Director: Mart van den Heuvel
Writer: Mart van den Heuvel
Cast: Glenn Tordeurs
Running time: 8mins
I’ve lived with mild inclinations to OCD for as long as I can remember. That has largely manifested itself in a need to do things symmetrically. If I scuff one shoe on the pavement while walking, the desire to ‘even it out’ by doing the same to the other side will quickly manifest. The same compulsion surfaces if I scratch one hand, or even if I just wink.
I’m no expert, and I’ve never sought professional guidance – but like so many of the compulsive behaviours we pick up in our daily lives, I figure it stems from feeling like I lack control in my daily life. To some degree, I’ve been able to make my peace with that – there are aspects of life which we are never going to be able to control, and trying to control them would ultimately drive me to despair. But since my ticks remain in spite of that, to some extent, one of those aspects is going to be my own body.
There are notably much more extreme cases of OCD, one of which is at the centre of I Must Go On. Mart van den Heuvel’s short gives an intense insight into living with the condition – as its nameless protagonist (played by the excellent Glenn Tordeurs) sees his life unravel, in spite of increasingly rigorous, ritualistic routine.
The film’s opening places the camera observing the main character from above; delivering an omnipotent, controlling view, glowering down upon the struggles of Tordeurs. DOP Mick van Zetten almost seems to be letting us in on a cruel, divine joke; with his lens showing us an all-powerful Gods-eye-view of a flawed and powerless mortal, who he created for his own amusement.
No sooner has Tordeurs washed and dried his hands at the impeccably clean faucet, then he frustratedly returns, knowing there is nothing more to be done, but doomed to do it anyway. As the sequence unfolded, I found myself simultaneously bored and disturbed – something which captures the mundane displeasure of OCD pretty well as far as I can tell.
There was a potential for the entire film to have been that set-up. As an experimental examination of the condition, it might have worked – but I am intensely grateful that this is not the film Van den Heuvel ends up delivering.
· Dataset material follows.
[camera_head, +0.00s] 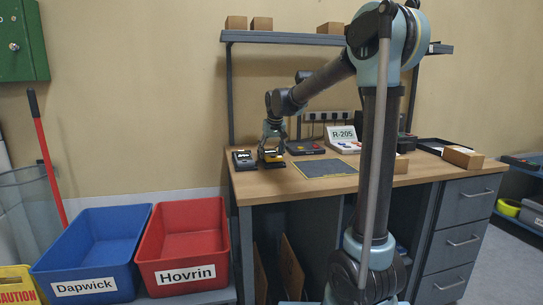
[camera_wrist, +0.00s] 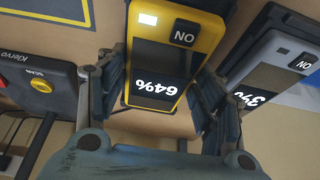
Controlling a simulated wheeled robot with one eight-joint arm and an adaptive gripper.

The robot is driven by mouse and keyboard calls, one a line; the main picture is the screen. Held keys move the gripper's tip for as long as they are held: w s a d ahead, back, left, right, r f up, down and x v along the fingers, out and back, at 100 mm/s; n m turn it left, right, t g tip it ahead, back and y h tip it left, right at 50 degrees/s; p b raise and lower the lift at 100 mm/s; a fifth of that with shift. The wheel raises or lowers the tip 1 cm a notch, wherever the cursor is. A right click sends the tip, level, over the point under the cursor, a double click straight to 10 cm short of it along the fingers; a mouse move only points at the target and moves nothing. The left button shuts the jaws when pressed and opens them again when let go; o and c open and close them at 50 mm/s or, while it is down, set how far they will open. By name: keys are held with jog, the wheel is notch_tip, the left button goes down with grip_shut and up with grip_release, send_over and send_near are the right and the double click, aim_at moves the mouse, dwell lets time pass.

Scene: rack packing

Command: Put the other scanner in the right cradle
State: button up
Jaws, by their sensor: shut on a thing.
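My gripper (camera_head: 271,153) is at the left part of the desk, low over its top. In the wrist view my gripper (camera_wrist: 165,100) is shut on a yellow-framed scanner (camera_wrist: 168,52), its fingers on both sides. I cannot make out the right cradle for certain.
A dark device (camera_head: 305,147) marked Klervo, with a red button, stands right of my gripper; it is left in the wrist view (camera_wrist: 40,88). A dark mat (camera_head: 326,168) lies in front of it. Blue (camera_head: 85,265) and red (camera_head: 185,262) bins are left.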

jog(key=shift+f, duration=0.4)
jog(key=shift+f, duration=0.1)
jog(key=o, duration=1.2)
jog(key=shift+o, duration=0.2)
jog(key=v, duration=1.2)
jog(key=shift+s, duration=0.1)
Partly because I think the people who will understand it first-hand will need a little space to really process our feelings. But also, because those viewers who won’t know this experience will need a little more diversity in visuals to carry them along, and help them empathise with a condition that is more often the butt of a joke than something taken seriously in mainstream culture.
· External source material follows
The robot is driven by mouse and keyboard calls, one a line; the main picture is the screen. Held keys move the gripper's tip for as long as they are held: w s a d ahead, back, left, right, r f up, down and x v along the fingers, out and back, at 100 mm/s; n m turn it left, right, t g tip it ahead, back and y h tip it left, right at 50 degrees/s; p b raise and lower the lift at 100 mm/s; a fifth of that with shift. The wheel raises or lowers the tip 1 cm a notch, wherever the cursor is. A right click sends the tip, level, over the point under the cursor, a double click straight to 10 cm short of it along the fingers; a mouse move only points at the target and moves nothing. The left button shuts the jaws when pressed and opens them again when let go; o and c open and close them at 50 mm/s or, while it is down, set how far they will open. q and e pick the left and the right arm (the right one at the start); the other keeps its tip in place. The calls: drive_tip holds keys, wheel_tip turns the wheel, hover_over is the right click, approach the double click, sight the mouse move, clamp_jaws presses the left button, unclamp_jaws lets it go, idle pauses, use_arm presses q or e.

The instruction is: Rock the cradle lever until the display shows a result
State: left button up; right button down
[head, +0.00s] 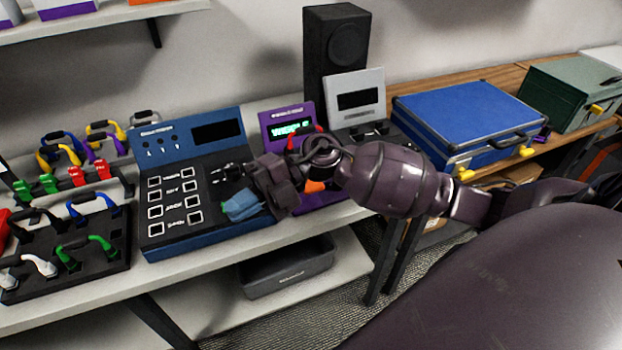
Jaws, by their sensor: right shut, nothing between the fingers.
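A blue tester panel (194,218) with a black blank display (217,132) stands on the bench, left of centre. A purple device (286,113) beside it has a lit green display (292,128); its text is too small to read surely. My right arm covers much of the purple device; bits of red and orange show around my wrist. I cannot tell which part is the cradle lever. My right gripper (217,173) is shut and empty over the right part of the blue panel. My left gripper is not in view.
A grey device (356,97), a black speaker (336,45) and a blue case (470,118) stand behind and right of my arm. A dark bin (287,270) sits on the lower shelf.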

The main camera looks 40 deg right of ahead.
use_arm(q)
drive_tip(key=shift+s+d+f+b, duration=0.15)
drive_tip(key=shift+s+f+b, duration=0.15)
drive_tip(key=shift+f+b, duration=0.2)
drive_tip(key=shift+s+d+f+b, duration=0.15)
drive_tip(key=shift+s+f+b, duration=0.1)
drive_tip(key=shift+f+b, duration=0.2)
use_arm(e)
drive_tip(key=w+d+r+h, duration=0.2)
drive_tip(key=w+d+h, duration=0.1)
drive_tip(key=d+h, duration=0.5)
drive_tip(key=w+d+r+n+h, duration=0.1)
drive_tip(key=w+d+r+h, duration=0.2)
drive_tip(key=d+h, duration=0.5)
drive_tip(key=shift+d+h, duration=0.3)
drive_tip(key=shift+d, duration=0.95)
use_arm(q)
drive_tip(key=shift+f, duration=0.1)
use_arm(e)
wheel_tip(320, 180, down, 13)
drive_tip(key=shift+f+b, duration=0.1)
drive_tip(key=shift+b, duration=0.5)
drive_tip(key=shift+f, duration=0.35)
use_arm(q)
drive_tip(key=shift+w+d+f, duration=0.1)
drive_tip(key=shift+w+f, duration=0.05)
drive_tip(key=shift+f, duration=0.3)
As the story progresses, we see more of Tordeurs’ relentless routine, in a well-edited montage. But while the behaviour might have emerged as a way of glossing over a lack of control in his life, it only enables him to paper over the cracks for so long. At the end of each day, at a time when he finally feels able to turn the lights out for the hundredth time, and rest, he finds himself confronted with a new problem – one that no amount of hand-washing, door-closing can help to address. A very literal hole is emerging in his garden – perhaps a manifestation of the lack of fulfilment in his life he is trying to gloss over by taking obsessive control of his habits – and whatever he does, he cannot fill it. While this climactic sequence does hurry through the process, to the extent it’s not really clear what the final moments are supposed to depict, the overall message still seems clear.
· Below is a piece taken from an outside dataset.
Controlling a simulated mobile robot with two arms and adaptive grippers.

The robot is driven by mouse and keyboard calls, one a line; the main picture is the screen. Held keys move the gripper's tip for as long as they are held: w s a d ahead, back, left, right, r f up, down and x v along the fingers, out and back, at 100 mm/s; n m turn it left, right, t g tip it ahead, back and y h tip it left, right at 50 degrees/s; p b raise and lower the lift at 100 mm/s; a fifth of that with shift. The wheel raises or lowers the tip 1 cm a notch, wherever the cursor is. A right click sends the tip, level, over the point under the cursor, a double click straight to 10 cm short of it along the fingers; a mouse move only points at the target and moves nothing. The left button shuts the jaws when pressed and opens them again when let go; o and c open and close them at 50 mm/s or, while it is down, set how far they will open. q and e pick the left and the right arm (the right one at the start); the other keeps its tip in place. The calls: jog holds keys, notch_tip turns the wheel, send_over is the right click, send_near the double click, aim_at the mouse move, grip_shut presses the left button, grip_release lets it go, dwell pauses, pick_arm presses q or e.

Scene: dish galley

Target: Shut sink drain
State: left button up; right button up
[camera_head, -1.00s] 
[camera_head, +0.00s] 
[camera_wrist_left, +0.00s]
The things we cannot accept most often consume us. As the hole in Tordeurs’ garden continues to frustrate him, the tone of the film steadily grows to represent a horror film. And like Saturation – a film which addressed insomnia through the medium of an experimental shocker – Van den Heuvel’s production pulls that off in a way which is appropriately disquieting, without ever collapsing into exploitative hyperbole.
I expect that is because of the director’s own experiences living with OCD. While they might have helped to make a film that handles the subject very well, however, it can’t have made things easy for him in the production. Obsessive compulsive tendencies are hard enough to manage in daily life – but in the pressure cooker of making a movie – where directors are stereotypically expected to preside over every tiny detail of production – it must be a uniquely hellish experience.

To that end, I would like to close by noting the director’s note, attached to this submission. He notes, “It’s not perfect, there’s a few technical things we had to hide in the edit and it was a long way to getting it to its current state, but the message and story I want to convey are there and that’s something I can only be happy about.”
That’s an encouragingly healthy approach to filmmaking – and to life. Perfectionism will eat us alive, OCD or not – and can hold us back from expressing ourselves, or living a happy life. The only antidote is to find take pride in whatever we do, warts and all. There’s a lot to be proud of in I Must Go On.